[begin Data in this exercise]

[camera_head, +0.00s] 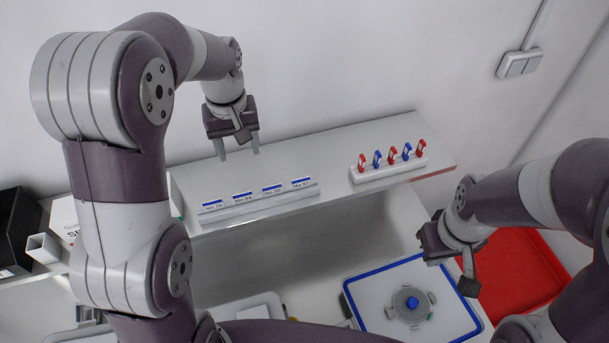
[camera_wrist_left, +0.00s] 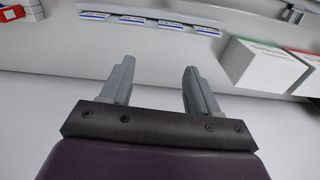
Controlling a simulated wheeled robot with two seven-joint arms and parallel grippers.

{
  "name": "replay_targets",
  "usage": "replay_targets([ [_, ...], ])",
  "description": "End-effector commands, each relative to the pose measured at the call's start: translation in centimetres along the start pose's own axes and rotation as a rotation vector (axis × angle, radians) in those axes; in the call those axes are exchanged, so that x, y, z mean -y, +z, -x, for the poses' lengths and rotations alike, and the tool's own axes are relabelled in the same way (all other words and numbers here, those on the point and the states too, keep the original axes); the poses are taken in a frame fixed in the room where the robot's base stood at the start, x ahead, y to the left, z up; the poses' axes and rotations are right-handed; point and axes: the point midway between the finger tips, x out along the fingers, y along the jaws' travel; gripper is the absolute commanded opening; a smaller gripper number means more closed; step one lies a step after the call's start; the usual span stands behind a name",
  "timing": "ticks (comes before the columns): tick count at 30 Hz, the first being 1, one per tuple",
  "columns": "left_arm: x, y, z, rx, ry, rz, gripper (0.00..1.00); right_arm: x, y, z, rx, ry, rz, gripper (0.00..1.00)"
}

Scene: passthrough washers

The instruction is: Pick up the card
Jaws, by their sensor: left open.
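Several small cards with blue top edges and printed numbers, one of them (camera_head: 243,197), stand in a row in a grey holder (camera_head: 262,203) on the white shelf. The task does not say which card is meant. In the left wrist view the cards (camera_wrist_left: 170,24) show near the top edge, beyond the fingers. My left gripper (camera_head: 239,153) is open and empty, with its fingers pointing down above the back of the shelf, behind the card row and apart from it. Its fingers also show in the left wrist view (camera_wrist_left: 159,66). My right gripper (camera_head: 455,268) hangs at the right; its jaw gap is unclear.
A white rack (camera_head: 388,172) with red and blue clips stands right of the cards. Below are a blue-rimmed white tray (camera_head: 367,311) and a red bin (camera_head: 520,275). White boxes (camera_wrist_left: 262,67) show at right in the wrist view. The wall is close behind the shelf.

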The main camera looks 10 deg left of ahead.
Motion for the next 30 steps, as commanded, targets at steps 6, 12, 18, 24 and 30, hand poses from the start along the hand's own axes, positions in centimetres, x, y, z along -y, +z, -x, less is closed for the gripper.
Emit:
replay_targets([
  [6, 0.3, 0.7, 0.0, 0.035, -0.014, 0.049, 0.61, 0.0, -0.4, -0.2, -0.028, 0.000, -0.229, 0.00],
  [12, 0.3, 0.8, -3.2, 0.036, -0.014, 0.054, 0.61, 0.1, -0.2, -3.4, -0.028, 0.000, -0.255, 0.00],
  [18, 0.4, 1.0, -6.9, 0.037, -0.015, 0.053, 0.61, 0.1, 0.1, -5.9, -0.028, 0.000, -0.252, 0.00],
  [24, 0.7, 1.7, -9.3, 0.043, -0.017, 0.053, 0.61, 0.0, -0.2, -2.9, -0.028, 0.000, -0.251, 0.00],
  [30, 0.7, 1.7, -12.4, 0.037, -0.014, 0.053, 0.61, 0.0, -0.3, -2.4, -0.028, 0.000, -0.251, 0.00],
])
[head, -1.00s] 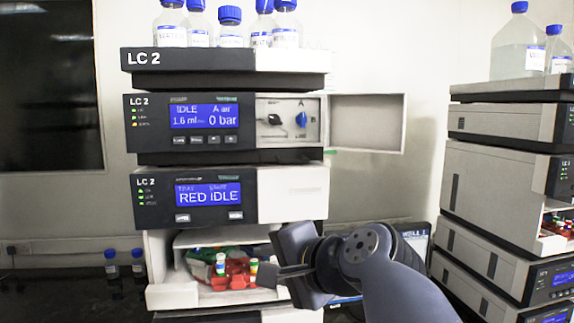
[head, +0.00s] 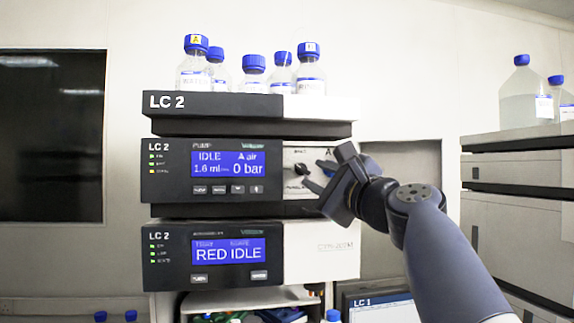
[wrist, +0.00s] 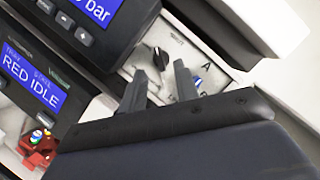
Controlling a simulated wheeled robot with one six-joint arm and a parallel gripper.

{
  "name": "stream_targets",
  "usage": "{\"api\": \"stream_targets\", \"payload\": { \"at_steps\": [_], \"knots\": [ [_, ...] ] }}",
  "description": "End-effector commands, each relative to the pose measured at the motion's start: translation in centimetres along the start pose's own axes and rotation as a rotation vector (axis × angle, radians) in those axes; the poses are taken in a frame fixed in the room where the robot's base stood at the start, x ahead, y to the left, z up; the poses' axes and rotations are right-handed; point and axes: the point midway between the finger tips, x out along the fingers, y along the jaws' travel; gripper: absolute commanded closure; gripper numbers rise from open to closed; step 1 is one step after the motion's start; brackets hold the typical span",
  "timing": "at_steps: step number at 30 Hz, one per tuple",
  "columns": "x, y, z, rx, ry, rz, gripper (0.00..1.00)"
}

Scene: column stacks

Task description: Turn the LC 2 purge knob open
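The LC 2 pump unit (head: 218,172) has a pale valve panel (head: 293,186) to the right of its screen, with a black knob (head: 302,169) and a blue knob (head: 325,166) marked A. The black knob's small label is unreadable. My gripper (head: 314,175) is in front of this panel and partly covers the blue knob. In the wrist view its two fingers (wrist: 160,68) are apart and empty. The black knob (wrist: 160,57) shows between and just beyond the fingertips; contact cannot be told. The blue knob (wrist: 197,83) lies right of the right finger.
The panel's open door (head: 400,156) stands at the right, partly behind my gripper. Bottles (head: 253,75) stand on the top tray (head: 220,103). A second LC 2 module (head: 218,257) is below the pump. Another stack (head: 515,180) is at the right.

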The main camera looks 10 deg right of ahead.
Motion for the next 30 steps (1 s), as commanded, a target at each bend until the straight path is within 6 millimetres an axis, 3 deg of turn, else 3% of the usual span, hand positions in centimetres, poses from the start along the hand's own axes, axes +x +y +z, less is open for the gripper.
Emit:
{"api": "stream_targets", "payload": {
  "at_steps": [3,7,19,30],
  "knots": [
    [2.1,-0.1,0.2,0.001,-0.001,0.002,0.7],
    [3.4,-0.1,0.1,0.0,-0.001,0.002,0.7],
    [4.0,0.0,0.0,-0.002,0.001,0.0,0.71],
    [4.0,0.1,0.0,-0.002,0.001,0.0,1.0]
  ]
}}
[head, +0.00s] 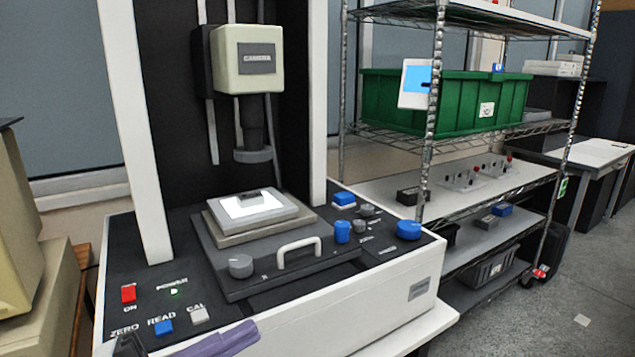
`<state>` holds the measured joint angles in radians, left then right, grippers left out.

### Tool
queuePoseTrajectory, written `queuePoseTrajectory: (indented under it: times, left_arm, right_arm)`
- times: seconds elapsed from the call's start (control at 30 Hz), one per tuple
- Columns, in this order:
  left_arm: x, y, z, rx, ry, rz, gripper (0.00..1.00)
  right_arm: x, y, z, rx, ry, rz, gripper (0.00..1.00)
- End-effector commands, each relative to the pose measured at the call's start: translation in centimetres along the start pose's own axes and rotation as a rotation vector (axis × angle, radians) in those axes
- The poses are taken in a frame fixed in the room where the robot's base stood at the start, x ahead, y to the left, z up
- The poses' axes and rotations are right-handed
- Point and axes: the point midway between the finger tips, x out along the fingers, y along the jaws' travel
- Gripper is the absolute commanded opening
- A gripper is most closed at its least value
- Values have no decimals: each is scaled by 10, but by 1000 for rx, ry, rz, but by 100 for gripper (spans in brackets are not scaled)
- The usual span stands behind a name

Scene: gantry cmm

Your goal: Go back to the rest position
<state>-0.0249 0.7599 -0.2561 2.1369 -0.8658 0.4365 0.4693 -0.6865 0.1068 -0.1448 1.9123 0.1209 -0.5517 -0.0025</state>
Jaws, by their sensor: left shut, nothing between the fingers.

[end Data in this exercise]

Aim of the task: Check every line of the data above for the string "wheeled", and copy those that have it.

Written reply:
Controlling a simulated wheeled robot with two seven-joint arms and parallel grippers.
Controlling a simulated wheeled robot with one six-joint arm and a parallel gripper.

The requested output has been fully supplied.